Is there a collective noun for email management applications and tools? If there isn't I'd like to suggest a a few; a "Hectic" or perhaps a "Chaos", or maybe a "Delicate"? Answers on a post card please - the best suggestion wins a Mimecast complexity monster t-shirt.

This complexity we're talking about is a bit of an old money solution isn't it? I often ask CIOs what they would do if they were setting up a greenfield site; would they replicate what they've got or would they do it differently? They usually say something along the lines of; if only I knew then what I know now, when referring back to the problems they've had to patch up over the years. Of course with hindsight we wouldn't re-create the past.

The complexity problem is one that affects many businesses.  Very few IT departments can really say they have designed out all their complexity. Upgrading central pieces of infrastructure, like Microsoft Exchange is undoubtedly an ominous task when you're surrounded by stacks of supporting applications. Perhaps as you consider a Microsoft Exchange upgrade, hopefully to Exchange 2010, you'll take a look at all those point solutions in your network; the vast array of blinking lights on that complex email management infrastructure and you'll think that there must be a better way of doing this.

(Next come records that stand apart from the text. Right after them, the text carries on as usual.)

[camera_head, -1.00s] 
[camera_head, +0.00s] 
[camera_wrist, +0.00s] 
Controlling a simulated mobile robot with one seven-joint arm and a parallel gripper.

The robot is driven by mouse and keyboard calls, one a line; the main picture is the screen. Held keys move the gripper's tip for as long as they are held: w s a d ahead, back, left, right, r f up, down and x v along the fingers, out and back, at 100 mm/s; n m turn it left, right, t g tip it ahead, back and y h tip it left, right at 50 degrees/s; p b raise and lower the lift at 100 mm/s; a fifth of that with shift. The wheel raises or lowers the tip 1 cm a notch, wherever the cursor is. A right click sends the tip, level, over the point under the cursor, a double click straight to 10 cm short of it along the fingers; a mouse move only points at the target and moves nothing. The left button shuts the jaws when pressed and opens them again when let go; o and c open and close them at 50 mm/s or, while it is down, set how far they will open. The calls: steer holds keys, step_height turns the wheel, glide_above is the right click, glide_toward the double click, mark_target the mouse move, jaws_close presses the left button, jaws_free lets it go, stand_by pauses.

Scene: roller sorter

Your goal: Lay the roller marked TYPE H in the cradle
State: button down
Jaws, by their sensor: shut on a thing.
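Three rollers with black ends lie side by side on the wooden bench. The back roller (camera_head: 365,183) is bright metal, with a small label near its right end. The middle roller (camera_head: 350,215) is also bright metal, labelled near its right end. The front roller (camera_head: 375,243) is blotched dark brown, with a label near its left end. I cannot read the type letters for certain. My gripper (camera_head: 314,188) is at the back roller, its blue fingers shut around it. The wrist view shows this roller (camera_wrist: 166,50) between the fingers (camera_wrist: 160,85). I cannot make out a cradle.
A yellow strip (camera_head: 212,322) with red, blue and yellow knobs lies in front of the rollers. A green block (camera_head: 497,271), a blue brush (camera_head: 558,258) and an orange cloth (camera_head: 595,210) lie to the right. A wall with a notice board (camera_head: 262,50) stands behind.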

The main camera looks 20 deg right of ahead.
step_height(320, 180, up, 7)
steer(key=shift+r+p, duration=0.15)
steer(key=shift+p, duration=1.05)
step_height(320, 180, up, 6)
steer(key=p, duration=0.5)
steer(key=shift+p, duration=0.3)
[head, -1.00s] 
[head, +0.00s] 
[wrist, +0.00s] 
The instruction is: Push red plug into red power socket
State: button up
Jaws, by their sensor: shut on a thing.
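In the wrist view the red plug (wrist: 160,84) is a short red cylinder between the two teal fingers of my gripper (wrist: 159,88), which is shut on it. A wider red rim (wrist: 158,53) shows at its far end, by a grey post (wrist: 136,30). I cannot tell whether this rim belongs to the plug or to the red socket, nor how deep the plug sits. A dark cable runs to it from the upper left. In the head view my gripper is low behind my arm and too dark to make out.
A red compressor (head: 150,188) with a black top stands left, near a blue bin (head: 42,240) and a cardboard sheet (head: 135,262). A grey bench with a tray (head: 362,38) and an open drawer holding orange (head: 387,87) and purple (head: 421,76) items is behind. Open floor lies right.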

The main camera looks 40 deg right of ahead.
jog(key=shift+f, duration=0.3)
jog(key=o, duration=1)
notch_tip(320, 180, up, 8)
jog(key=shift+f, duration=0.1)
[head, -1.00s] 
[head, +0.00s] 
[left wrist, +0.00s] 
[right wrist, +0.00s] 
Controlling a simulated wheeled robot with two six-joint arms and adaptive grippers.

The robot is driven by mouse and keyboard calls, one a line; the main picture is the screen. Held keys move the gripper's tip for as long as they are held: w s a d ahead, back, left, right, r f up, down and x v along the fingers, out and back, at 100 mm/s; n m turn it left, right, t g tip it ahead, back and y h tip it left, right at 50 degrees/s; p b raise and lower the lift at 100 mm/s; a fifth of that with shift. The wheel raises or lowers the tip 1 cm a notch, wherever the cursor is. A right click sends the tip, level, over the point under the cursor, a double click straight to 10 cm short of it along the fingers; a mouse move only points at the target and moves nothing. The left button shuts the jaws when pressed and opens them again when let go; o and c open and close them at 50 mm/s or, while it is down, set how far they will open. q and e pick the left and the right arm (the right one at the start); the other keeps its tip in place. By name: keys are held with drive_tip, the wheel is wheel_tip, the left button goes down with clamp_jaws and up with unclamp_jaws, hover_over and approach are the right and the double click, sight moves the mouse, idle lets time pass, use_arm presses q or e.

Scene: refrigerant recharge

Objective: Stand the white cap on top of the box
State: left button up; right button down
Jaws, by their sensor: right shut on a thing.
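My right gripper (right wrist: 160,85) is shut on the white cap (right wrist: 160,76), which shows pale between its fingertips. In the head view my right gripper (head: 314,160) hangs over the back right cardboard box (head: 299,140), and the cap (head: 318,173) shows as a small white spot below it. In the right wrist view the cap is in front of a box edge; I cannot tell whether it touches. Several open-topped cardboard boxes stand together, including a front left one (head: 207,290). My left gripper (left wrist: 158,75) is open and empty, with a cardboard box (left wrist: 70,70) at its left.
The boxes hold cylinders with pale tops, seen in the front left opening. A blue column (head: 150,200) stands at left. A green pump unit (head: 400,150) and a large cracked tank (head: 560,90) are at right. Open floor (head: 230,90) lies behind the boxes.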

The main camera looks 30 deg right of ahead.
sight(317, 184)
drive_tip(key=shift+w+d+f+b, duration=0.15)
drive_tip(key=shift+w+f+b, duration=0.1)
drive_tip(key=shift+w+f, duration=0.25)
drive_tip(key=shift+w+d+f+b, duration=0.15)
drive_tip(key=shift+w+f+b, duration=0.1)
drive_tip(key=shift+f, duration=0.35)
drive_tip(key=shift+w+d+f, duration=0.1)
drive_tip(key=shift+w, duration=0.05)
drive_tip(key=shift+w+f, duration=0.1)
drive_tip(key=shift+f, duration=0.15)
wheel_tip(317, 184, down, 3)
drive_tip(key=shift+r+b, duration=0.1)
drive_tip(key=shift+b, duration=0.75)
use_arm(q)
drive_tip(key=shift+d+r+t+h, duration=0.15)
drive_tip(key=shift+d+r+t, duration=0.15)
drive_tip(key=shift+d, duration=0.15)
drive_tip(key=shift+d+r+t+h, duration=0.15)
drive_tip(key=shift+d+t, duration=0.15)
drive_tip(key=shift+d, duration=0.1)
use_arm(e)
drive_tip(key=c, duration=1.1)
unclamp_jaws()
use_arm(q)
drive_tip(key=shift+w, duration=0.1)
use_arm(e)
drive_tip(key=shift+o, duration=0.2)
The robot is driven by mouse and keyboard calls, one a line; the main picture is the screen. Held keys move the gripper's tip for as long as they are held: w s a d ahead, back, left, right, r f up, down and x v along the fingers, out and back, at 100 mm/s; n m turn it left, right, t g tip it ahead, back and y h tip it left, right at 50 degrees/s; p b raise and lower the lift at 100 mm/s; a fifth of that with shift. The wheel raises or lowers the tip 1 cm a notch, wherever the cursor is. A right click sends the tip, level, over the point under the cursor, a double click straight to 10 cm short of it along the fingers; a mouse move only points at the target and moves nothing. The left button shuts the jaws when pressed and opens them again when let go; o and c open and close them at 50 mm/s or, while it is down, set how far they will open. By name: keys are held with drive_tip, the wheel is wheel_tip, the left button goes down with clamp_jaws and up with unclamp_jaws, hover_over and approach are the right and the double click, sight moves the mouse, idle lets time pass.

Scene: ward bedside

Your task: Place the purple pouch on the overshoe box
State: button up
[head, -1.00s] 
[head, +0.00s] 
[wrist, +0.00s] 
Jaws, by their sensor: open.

Maybe you'll take this as the best opportunity you've got to 'toss out the tin,' get rid of those point solutions in an effort to iron out the complexity that has been handed down from generation to generation. The complexity problem isn't one that is going to go away on it's own, in fact the more patching, upgrading, installing and problem solving that goes on - the worse it will get and the larger that sprawl will become.

Now is the time to take a step back and look at what's 'become' - then really & honestly decide what you can do to remove that complexity. What have you got to lose, apart from those pretty blinking lights - the blue ones were my favorite.